Objective
Take from the listing each line that has the string "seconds".
# # #
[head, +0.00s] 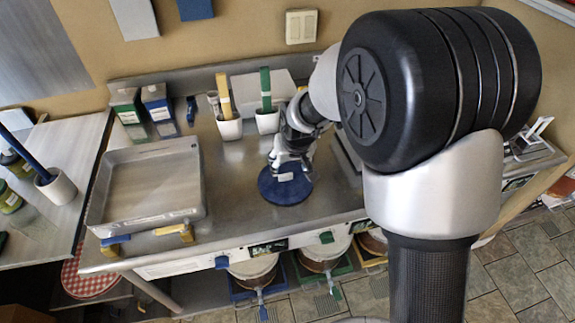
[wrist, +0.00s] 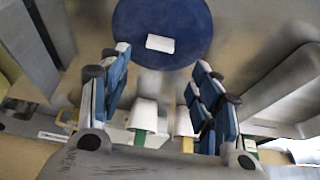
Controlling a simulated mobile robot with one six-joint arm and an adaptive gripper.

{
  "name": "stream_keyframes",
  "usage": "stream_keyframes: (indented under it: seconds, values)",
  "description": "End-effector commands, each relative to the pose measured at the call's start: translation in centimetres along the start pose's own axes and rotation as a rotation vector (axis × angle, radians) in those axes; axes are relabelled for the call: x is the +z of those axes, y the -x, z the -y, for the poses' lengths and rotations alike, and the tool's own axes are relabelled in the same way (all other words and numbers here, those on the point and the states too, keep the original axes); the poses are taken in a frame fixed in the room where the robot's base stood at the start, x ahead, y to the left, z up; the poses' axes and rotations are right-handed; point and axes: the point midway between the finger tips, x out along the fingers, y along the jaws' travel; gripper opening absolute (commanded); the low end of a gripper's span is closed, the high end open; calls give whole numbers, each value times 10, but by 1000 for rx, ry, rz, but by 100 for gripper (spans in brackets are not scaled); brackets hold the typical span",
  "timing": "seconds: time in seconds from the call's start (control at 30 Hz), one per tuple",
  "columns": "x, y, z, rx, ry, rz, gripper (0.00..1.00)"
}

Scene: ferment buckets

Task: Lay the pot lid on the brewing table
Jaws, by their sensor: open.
# # #
Exercise solution
  "usage": "stream_keyframes: (indented under it: seconds, values)",
  "timing": "seconds: time in seconds from the call's start (control at 30 Hz), one per tuple",

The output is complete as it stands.